→ **WRITTEN PROBLEM**
Output the material exactly, but drop every image it holds.
--------------------------------------------------
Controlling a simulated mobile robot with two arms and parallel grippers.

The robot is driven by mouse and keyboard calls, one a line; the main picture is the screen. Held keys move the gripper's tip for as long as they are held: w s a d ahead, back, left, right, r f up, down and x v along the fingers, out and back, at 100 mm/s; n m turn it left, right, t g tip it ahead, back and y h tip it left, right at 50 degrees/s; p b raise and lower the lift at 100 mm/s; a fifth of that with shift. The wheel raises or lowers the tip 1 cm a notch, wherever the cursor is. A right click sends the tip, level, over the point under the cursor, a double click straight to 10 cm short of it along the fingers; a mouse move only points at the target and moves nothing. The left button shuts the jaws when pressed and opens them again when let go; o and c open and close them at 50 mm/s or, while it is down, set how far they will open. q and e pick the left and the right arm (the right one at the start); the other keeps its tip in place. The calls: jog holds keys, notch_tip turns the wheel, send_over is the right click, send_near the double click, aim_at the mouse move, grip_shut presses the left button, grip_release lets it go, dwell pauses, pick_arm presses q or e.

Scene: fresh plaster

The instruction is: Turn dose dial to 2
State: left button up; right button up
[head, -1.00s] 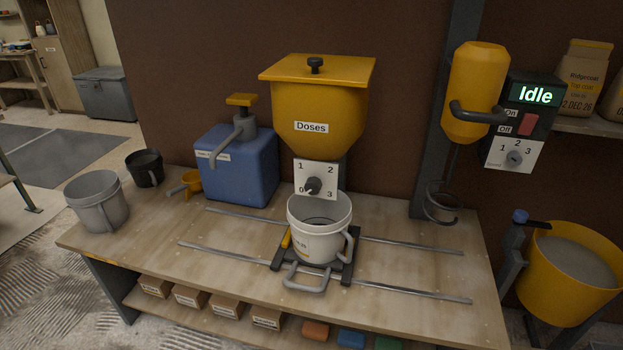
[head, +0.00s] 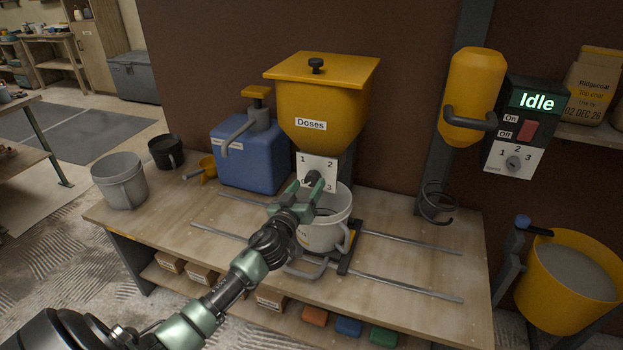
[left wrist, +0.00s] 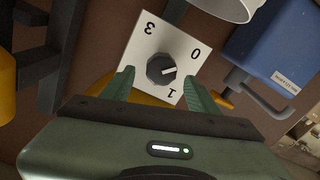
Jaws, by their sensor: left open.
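The dose dial (left wrist: 160,70) is a dark round knob on a white plate (left wrist: 137,45), under the yellow hopper (head: 318,105) labelled "Doses". The 3, 0 and 1 show there; the 2 is hidden near a finger. My left gripper (left wrist: 163,84) is open, with one green fingertip on each side of the knob, apart from it as far as I can tell. In the head view the left gripper (head: 308,192) is in front of the plate and partly hides the dial. My right gripper is not in view.
A white bucket (head: 327,235) stands right below the dial, close under my gripper. A blue pump container (head: 240,160) is to the left. On the right are a yellow dispenser (head: 474,90) and a control box (head: 523,120) reading "Idle" with its own dial.

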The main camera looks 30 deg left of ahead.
--------------------------------------------------
→ **RESULT BELOW**
Controlling a simulated mobile robot with two arms and parallel grippers.

The robot is driven by mouse and keyboard calls, one a line; the main picture is the screen. Held keys move the gripper's tip for as long as they are held: w s a d ahead, back, left, right, r f up, down and x v along the fingers, out and back, at 100 mm/s; n m turn it left, right, t g tip it ahead, back and y h tip it left, right at 50 degrees/s; p b raise and lower the lift at 100 mm/s; a fifth of that with shift. The wheel raises or lowers the tip 1 cm a notch, wherever the cursor is. A right click sends the tip, level, over the point under the cursor, a double click straight to 10 cm short of it along the fingers; a mouse move only points at the target and moves nothing. The left button shuts the jaws when pressed and opens them again when let go; o and c open and close them at 50 mm/s or, while it is down, set how far they will open. q and e pick the left and the right arm (the right one at the start); the other keeps its tip in place. The calls: jog holds keys, notch_tip turns the wheel, send_over is the right click, send_near the double click, aim_at the mouse move, grip_shut presses the left button, grip_release lets it go, dwell pauses, pick_arm presses q or e.

Scene: fresh plaster

The instruction is: Turn dose dial to 2
State: left button up; right button up
[head, -1.00s] 
[head, +0.00s] 
[left wrist, +0.00s] 
Jaws, by their sensor: left open.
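The dose dial (left wrist: 160,70) is a dark round knob on a white plate (left wrist: 137,45), under the yellow hopper (head: 318,105) labelled "Doses". The 3, 0 and 1 show there; the 2 is hidden near a finger. My left gripper (left wrist: 163,84) is open, with one green fingertip on each side of the knob, apart from it as far as I can tell. In the head view the left gripper (head: 308,192) is in front of the plate and partly hides the dial. My right gripper is not in view.
A white bucket (head: 327,235) stands right below the dial, close under my gripper. A blue pump container (head: 240,160) is to the left. On the right are a yellow dispenser (head: 474,90) and a control box (head: 523,120) reading "Idle" with its own dial.

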The main camera looks 30 deg left of ahead.

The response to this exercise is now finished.